Comment by freehorse - Hacker Neue

I do not understand what the first tests are supposed to do. The author says the:

> Your hypothesis is: layout influences signup behavior.

I would expect that then the null hypothesis is that *layout does not influence signup behavior*. I would think that then an ANOVA (or an equivalent linear model) to be what tests this hypothesis, where you test the 4 layouts (or the 4 new layouts plus a control?) in one factor. If you get a significant p-value (no multiple tests required) you go on with post-hoc tests to look into comparisons between the different layouts (for 4 layouts, it should be 6 tests). But then you can use ways to control for multiple comparisons that are not as strict as just dividing your threshold by the number of comparisons, eg with Tukey's test.

But here I assume there is a control (as in some for users are still presented the old layout?) and each layout is compared to that control? If I would see that distribution of p-values I would just intuitively think that the experiment is underpowered. P-values from null tests are supposed to be distributed uniformly between 0 and 1, while these cluster around 0.05. It rather seems like a situation that it is hard to make inferences from because of issues in designing the experiment itself.

For example, I would rather have fewer layouts, driven by some expert design knowledge, rather than a lot of randomish layouts. The first increases statistical power, because the fewer tests you investigate, the less you have to adjust your p-values. But also, the fewer layouts you have, the more users you have per group (as the test is between groups) which also increases statistical power. The article is not wrong overall about how to control p-values etc, but I think that this knowledge is important not just to "do the right analysis" but, even more importantly, understand the limitations of an experimental design and structure it in a way that it may succeed in telling you something.

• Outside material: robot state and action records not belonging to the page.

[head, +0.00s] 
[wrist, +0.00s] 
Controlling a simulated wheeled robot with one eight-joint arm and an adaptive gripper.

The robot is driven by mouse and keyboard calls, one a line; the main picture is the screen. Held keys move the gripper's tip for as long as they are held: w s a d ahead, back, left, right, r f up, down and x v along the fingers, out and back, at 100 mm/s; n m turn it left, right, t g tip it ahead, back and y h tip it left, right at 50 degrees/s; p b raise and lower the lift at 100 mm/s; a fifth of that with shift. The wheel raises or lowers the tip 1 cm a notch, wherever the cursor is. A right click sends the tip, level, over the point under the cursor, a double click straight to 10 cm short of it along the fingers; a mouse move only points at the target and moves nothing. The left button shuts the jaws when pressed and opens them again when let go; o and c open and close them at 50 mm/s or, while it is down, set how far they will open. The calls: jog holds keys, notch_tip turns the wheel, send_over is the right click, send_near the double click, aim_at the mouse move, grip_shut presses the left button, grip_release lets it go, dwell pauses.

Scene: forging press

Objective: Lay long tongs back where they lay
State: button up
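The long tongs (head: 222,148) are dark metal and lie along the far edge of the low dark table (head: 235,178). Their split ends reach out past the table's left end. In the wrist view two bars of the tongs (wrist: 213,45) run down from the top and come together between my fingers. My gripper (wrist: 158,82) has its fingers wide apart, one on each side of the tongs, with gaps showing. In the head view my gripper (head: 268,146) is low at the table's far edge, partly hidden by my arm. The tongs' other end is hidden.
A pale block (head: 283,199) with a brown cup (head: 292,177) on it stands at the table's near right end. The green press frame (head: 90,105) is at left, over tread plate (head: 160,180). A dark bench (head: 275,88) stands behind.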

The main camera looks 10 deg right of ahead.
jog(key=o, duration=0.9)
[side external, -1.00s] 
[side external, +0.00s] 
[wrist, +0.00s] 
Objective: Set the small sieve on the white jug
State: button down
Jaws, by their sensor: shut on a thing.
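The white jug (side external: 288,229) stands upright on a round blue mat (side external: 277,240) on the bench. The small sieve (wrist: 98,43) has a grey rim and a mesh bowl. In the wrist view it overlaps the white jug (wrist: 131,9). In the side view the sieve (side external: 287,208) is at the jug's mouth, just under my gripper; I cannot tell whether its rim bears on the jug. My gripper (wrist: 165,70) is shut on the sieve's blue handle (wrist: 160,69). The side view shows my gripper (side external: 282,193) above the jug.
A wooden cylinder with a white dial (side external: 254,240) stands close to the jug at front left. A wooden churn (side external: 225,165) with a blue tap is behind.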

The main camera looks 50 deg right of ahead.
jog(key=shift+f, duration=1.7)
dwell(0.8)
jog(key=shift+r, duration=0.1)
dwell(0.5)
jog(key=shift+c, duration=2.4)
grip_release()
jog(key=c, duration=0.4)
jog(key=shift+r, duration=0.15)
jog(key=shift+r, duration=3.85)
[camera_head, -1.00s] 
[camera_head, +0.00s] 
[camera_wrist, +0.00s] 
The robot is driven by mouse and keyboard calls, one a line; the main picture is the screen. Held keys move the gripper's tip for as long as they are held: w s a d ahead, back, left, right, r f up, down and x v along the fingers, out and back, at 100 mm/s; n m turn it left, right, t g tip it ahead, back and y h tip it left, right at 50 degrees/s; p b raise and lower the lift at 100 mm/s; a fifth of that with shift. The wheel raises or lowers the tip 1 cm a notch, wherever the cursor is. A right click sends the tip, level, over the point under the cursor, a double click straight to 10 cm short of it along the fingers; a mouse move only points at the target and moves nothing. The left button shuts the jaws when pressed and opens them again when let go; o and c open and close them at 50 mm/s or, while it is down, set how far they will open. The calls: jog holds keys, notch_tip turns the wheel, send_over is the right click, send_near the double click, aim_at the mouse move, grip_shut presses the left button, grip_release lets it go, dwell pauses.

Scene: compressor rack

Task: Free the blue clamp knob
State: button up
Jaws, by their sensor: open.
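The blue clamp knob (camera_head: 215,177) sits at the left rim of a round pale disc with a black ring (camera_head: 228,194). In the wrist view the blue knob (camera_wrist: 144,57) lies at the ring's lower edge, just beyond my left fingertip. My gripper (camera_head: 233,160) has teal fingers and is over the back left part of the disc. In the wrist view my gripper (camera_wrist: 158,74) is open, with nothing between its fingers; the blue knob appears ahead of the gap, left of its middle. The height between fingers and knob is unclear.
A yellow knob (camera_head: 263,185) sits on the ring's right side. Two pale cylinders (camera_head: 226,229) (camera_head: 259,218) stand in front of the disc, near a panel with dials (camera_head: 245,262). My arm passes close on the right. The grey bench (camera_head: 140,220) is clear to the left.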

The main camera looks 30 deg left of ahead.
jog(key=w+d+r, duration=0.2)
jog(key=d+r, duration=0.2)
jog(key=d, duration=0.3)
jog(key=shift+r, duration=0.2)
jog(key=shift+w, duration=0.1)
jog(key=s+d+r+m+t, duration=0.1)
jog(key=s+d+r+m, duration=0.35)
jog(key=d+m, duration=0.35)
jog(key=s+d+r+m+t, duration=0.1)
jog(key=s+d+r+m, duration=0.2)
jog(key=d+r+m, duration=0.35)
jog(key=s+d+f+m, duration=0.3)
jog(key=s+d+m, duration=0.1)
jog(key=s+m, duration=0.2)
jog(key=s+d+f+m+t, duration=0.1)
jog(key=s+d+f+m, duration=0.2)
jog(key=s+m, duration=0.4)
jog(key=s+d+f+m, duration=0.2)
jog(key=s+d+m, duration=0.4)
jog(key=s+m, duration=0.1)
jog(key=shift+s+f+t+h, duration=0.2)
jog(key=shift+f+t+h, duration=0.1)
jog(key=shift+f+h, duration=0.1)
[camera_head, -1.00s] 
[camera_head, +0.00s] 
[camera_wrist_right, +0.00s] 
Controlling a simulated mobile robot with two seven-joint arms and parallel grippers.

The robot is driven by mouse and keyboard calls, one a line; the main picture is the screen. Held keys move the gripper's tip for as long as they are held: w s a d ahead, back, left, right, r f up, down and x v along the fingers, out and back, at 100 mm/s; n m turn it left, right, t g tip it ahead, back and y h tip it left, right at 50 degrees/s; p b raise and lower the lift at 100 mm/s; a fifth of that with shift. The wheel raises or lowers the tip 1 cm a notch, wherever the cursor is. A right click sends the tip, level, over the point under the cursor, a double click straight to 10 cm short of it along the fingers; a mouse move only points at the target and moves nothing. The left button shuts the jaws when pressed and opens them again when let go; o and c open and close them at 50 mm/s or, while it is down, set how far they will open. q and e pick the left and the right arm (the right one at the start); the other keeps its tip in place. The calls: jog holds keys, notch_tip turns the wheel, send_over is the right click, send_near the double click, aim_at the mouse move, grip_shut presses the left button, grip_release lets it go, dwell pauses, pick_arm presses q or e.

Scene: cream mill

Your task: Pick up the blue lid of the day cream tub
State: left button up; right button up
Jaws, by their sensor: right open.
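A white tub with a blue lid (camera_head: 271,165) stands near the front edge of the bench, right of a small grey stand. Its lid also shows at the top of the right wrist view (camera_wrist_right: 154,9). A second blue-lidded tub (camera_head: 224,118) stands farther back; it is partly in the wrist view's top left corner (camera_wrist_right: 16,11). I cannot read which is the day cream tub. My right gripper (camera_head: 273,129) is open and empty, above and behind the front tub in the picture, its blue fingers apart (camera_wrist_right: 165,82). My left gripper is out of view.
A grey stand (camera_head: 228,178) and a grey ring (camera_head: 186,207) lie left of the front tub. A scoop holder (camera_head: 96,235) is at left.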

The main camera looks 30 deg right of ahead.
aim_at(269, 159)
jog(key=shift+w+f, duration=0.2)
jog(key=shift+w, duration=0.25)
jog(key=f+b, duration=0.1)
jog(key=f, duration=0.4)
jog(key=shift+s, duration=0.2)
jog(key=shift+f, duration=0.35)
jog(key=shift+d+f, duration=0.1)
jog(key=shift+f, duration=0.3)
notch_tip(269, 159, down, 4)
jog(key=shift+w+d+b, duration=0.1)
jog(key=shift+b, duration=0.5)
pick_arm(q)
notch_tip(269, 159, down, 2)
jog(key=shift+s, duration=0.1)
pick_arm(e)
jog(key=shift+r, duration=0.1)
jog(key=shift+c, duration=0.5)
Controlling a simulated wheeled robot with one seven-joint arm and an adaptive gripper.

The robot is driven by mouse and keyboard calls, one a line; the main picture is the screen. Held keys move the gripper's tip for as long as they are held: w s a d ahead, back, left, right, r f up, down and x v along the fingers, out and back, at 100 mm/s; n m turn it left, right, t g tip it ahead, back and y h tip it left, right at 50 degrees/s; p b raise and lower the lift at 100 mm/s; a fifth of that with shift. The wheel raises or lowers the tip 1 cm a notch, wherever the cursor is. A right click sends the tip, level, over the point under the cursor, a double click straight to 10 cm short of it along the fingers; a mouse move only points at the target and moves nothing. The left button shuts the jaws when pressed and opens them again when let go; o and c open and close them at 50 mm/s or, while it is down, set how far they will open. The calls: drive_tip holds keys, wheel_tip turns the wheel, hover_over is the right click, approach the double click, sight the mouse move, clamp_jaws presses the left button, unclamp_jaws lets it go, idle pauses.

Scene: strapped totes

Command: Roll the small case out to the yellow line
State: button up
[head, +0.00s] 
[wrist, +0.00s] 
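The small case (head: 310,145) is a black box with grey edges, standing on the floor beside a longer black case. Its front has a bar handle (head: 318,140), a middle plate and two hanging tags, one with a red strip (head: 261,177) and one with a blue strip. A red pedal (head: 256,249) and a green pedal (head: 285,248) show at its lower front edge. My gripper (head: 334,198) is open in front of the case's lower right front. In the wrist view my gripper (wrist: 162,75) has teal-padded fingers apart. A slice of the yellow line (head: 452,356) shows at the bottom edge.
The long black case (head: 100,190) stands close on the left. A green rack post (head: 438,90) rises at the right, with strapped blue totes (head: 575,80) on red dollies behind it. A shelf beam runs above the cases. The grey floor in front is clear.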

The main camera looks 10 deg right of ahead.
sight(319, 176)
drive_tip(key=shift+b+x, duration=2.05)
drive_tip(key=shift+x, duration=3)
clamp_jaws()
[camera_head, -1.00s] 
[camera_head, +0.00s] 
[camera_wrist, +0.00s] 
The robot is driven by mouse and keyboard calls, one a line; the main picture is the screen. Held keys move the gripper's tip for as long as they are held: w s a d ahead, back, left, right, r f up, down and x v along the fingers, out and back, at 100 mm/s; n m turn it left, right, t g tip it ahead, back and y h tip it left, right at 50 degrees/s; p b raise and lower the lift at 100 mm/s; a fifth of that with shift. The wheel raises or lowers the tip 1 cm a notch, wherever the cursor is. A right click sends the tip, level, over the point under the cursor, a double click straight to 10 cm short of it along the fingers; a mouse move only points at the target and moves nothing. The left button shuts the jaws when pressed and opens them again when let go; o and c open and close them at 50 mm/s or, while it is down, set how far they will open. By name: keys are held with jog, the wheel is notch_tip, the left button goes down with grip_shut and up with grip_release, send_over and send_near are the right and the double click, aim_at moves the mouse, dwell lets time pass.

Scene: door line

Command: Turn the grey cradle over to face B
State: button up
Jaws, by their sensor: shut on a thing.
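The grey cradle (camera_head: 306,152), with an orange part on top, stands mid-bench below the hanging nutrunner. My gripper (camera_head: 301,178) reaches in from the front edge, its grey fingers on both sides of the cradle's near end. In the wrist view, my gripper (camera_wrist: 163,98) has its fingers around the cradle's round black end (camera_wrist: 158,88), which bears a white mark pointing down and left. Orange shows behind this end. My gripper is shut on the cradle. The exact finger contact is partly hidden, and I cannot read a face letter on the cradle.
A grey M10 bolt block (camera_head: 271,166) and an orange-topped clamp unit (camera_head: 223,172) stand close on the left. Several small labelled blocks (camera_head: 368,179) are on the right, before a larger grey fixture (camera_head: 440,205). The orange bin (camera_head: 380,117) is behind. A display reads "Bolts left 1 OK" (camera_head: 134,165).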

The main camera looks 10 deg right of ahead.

To this end, g*power [0] is a useful tool that eg can let one calculate sample size in advance based on predicted effect size and power required.

[0] https://www.psychologie.hhu.de/arbeitsgruppen/allgemeine-psy...

majormajor 3 days ago

The fraction of A/B tests I've seen personally that mentioned ANOVA at all is very small. Or thought that critically about experiment design. Understanding of p values is also generally poor; prob/stat education in engineering and business degrees seems to be the least-covered-or-respected type of math.

Even at places that want to ruthlessly prioritize velocity over rigor I think it would be better to at least switch things up and worry more about effect size than p-value. Don't bother waiting to see if marginal effects are "significant" statistically if they aren't significant from the POV of "we need to do things that can 10x our revenue since we're a young startup."

fho 3 days ago

> mentioned ANOVA at all is very small

That's because nobody learns how to do statistics and/or those who do are not really interested in it.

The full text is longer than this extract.